CAA submits legal arguments to Equality and Human Rights Commission calling for a full statutory investigation into illegal antisemitic discrimination and victimisation within the Labour Party
Campaign Against Antisemitism has submitted detailed evidence and legal arguments to the Equality and Human Rights Commission, urging the Commission to open a statutory investigation into discrimination against Jews and victimisation of those who oppose antisemitism within the Labour Party.
Under section 20 of the Equality Act 2006, the Commission may open an investigation “if it suspects that the [legal] person concerned may have committed an unlawful act” under equality legislation. The legislation grants the Commission sweeping investigatory and enforcement powers, including to compel the Labour Party to produce internal documents, policies and even e-mails or text messages.
If the Commission investigates, any disclosures could shed considerable light on the Labour leadership’s handling of the crisis. Few documents have reached the public, but one of the many reports prepared internally by the Labour Party’s Compliance Unit was leaked and is now the subject of a criminal investigation by the Metropolitan Police Service after alleged hate crimes detailed within it, which were concealed by the Party, were reported to the police by Campaign Against Antisemitism.

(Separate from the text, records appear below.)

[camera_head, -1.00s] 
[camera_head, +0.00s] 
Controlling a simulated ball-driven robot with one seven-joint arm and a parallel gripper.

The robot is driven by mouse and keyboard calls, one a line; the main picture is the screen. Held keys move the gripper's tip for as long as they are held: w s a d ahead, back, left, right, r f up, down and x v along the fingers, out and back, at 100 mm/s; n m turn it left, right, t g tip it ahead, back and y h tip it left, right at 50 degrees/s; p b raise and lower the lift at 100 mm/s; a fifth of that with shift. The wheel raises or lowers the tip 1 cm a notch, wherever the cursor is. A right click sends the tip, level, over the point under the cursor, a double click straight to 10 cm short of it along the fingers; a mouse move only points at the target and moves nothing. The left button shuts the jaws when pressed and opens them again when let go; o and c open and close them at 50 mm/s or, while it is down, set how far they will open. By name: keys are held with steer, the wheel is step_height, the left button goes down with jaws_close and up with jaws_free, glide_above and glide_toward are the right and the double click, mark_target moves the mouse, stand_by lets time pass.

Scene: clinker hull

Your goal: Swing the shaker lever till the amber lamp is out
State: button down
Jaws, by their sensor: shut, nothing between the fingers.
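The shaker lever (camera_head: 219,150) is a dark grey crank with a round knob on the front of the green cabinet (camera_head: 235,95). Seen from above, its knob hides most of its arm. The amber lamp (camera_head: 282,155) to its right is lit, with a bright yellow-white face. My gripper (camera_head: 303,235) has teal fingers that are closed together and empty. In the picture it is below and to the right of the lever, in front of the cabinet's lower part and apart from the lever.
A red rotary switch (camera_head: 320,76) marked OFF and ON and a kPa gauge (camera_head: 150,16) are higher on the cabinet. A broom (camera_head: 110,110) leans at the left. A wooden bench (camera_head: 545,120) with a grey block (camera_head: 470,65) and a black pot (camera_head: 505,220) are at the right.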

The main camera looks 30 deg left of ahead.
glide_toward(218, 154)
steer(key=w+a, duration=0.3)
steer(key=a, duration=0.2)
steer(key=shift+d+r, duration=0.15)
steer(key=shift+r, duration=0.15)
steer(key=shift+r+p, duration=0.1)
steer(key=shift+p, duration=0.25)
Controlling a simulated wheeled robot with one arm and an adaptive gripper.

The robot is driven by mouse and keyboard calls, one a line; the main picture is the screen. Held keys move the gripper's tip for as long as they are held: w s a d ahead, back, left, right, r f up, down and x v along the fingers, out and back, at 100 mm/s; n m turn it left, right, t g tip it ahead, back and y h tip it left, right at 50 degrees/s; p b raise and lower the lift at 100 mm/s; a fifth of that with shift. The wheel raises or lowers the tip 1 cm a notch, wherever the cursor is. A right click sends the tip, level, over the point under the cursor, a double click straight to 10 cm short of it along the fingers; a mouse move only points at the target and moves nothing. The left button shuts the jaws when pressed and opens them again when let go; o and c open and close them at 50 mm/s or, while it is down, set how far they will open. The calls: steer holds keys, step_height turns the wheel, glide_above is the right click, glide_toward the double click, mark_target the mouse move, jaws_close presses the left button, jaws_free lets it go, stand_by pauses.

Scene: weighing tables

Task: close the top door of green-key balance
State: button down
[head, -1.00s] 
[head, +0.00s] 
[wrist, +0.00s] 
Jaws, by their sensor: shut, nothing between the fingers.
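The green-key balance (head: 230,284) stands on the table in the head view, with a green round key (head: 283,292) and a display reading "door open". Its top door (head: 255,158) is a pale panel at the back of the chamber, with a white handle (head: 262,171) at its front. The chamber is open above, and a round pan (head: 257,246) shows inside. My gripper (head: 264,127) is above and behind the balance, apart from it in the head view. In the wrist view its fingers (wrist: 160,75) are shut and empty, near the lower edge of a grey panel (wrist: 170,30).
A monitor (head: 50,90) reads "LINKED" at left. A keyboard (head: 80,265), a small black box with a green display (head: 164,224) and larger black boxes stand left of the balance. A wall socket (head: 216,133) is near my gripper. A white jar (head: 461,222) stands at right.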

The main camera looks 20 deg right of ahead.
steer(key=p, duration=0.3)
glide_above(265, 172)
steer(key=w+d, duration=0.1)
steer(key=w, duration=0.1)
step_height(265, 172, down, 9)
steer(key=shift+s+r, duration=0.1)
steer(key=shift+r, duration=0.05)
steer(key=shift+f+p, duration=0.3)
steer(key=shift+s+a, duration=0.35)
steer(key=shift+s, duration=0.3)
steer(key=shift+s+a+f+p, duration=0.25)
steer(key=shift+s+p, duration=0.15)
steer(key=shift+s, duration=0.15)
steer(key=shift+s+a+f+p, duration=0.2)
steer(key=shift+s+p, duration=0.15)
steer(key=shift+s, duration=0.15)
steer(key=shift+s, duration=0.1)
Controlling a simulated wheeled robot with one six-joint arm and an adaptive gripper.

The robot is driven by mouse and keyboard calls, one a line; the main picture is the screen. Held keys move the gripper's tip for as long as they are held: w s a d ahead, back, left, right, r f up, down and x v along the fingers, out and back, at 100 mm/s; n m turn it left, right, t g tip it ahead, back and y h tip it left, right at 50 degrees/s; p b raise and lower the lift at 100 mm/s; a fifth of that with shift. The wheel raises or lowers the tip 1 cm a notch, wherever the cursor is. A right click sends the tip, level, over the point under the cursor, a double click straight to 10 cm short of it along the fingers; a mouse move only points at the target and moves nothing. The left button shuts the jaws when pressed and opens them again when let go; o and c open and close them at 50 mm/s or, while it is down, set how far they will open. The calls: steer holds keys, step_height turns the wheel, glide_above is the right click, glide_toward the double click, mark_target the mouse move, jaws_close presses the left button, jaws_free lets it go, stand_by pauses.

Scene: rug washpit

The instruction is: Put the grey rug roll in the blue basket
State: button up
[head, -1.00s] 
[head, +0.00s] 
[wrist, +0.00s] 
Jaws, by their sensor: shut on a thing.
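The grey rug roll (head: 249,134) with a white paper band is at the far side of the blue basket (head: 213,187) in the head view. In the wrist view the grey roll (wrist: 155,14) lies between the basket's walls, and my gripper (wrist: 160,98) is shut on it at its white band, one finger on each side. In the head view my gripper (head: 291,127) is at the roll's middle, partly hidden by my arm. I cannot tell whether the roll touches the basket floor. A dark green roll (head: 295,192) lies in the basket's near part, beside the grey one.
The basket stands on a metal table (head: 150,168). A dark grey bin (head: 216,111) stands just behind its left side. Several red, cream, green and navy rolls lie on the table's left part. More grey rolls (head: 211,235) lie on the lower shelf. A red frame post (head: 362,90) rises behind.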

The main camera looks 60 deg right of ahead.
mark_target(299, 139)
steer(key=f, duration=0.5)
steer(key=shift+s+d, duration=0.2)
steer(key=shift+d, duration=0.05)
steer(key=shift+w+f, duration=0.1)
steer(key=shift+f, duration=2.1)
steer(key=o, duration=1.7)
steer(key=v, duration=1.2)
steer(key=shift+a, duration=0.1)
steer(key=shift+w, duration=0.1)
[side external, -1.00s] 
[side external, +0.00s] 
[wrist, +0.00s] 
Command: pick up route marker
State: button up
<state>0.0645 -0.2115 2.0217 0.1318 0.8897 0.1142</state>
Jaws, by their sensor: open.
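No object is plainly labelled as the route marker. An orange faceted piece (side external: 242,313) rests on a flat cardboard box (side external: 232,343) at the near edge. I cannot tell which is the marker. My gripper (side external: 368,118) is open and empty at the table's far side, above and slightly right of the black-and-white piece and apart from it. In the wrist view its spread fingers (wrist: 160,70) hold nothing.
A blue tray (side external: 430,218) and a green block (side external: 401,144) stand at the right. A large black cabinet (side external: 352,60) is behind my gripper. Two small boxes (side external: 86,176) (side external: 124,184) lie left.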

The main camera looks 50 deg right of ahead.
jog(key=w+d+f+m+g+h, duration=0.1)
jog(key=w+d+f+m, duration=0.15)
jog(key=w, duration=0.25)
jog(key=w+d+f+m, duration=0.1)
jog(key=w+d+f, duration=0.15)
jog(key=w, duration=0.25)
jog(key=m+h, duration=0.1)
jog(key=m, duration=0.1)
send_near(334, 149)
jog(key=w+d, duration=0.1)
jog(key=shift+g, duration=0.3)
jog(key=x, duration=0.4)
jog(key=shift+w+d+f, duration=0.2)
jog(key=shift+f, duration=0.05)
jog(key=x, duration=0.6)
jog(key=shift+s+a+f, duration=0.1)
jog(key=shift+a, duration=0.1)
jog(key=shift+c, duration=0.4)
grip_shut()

Gideon Falter, Chairman of Campaign Against Antisemitism, said: “In July, we referred the Labour Party to the scrutiny of the Equality and Human Rights Commission, and the Commission asked us for a detailed legal submission which we instructed counsel to prepare. We have now submitted an extensive legal dossier setting out the case for a statutory investigation by the Commission on the basis that under Jeremy Corbyn’s leadership, the Labour Party has become institutionally antisemitic and has persistently and repeatedly acted unlawfully by discriminating against Jewish members and victimising those within Labour who stand up to antisemitism.”